In the second semester of each academic year, I teach graduating students of the Higher Diploma in Events Management and Marketing. This is the last semester for these students at HKCC. When it gets closer to the end of the semester, there is a growing sense of the forthcoming departure among students. They start talking about applying for further studies at other universities or looking for suitable career opportunities in the events industry. My role then inevitably extends to providing educational and vocational advice and assistance.
Some students would come to me with various events-related programmes offered by different local and overseas educational institutions, and ask me to help them choose the best ones. Others who plan to start their career in the events industry after graduation would ask me about how to find a good job as soon as possible. After busy rounds of consulting and subsequent reference letter writing, things seem to quiet down as the final exams are looming. It all looks like the end of the semester has truly arrived and the last class lecture becomes the good place to bid farewell to them.
However, not too long after the end of the semester, some of them would show up at my office again, asking for advice about how to do well in a job interview or telling me that they are going to continue their studies at other universities, in Hong Kong or the UK. Some even rush to see me for guidance the day before a job interview and request for an urgent reference letter for a particular job.

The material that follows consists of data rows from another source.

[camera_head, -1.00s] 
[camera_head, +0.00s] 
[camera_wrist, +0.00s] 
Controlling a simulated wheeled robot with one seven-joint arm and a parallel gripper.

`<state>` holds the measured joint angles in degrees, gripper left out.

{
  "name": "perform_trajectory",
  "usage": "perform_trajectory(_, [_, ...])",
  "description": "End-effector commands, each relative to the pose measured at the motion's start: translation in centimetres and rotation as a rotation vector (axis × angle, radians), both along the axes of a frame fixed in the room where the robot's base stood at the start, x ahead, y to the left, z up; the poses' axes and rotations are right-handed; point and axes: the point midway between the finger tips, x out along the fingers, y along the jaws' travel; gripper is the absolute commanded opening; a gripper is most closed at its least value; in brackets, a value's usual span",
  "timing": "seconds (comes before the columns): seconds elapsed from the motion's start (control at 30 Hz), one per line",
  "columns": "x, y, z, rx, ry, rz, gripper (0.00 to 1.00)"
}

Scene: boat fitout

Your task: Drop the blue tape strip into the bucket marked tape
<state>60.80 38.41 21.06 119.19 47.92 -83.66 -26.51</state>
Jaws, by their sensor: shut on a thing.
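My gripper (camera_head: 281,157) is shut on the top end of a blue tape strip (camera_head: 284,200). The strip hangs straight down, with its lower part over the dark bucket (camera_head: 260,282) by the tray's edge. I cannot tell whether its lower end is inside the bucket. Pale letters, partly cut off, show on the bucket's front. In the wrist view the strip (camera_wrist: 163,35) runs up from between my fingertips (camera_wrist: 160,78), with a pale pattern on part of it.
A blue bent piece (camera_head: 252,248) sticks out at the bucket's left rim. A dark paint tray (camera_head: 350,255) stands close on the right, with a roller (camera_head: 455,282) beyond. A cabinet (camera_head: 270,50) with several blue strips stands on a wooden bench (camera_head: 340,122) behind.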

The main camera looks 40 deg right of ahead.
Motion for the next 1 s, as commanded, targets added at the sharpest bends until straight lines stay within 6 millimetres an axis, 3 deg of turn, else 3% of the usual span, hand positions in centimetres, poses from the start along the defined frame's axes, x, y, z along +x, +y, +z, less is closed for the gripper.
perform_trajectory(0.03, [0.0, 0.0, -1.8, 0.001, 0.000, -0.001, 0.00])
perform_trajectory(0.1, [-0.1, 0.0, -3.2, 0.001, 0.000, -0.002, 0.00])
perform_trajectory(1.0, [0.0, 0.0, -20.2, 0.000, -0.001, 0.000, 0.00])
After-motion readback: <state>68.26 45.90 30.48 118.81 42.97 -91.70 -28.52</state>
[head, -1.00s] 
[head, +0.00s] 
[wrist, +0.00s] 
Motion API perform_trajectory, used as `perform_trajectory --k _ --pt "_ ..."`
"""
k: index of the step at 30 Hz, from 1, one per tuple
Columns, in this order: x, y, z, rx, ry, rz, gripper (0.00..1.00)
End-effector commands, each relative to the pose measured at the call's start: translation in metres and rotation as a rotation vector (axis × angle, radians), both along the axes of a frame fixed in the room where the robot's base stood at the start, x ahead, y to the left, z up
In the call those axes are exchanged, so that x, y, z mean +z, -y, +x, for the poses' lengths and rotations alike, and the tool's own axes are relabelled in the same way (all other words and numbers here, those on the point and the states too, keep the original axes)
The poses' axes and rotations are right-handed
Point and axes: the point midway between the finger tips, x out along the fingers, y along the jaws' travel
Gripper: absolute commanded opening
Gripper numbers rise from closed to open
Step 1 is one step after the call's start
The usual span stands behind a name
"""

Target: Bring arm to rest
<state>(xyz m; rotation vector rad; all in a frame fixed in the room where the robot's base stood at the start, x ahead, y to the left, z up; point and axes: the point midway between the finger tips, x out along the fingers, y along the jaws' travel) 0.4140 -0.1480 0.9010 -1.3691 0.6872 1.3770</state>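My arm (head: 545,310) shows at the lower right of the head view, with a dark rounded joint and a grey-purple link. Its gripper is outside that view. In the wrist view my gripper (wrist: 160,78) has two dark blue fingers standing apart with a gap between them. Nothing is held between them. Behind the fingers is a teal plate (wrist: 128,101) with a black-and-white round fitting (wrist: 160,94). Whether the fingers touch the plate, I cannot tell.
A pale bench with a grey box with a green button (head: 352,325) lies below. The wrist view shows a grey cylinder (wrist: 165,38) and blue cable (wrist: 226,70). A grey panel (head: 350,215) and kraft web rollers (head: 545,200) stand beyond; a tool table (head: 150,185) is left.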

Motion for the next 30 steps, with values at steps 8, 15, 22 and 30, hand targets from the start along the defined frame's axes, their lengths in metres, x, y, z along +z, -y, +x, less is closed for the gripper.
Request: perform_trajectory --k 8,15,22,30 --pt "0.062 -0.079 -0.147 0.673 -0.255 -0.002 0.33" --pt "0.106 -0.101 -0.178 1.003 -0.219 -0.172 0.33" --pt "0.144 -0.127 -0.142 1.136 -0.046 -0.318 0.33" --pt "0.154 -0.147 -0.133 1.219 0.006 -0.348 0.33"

I often receive e-mails from past students, studying at PolyU or UK universities, for direction on how to do their class assignments and dissertations. There are also many students, who are now working in the events industry, not only in Hong Kong but also in China, keeping in touch with me and letting me know what event projects they are doing. A couple of weeks ago, one of my students who graduated this year sent me an e-mail telling me that she had successfully got a job offer from the Hong Kong Trade Development Council (TDC), and thanked me for my help. I felt so happy because I used to work for the TDC and now one of my students also works there.
Therefore, for me, there is really no end of contact with my students. The last semester is only the beginning of a new stage of building an ever expanding network of affiliation with them in the events industry.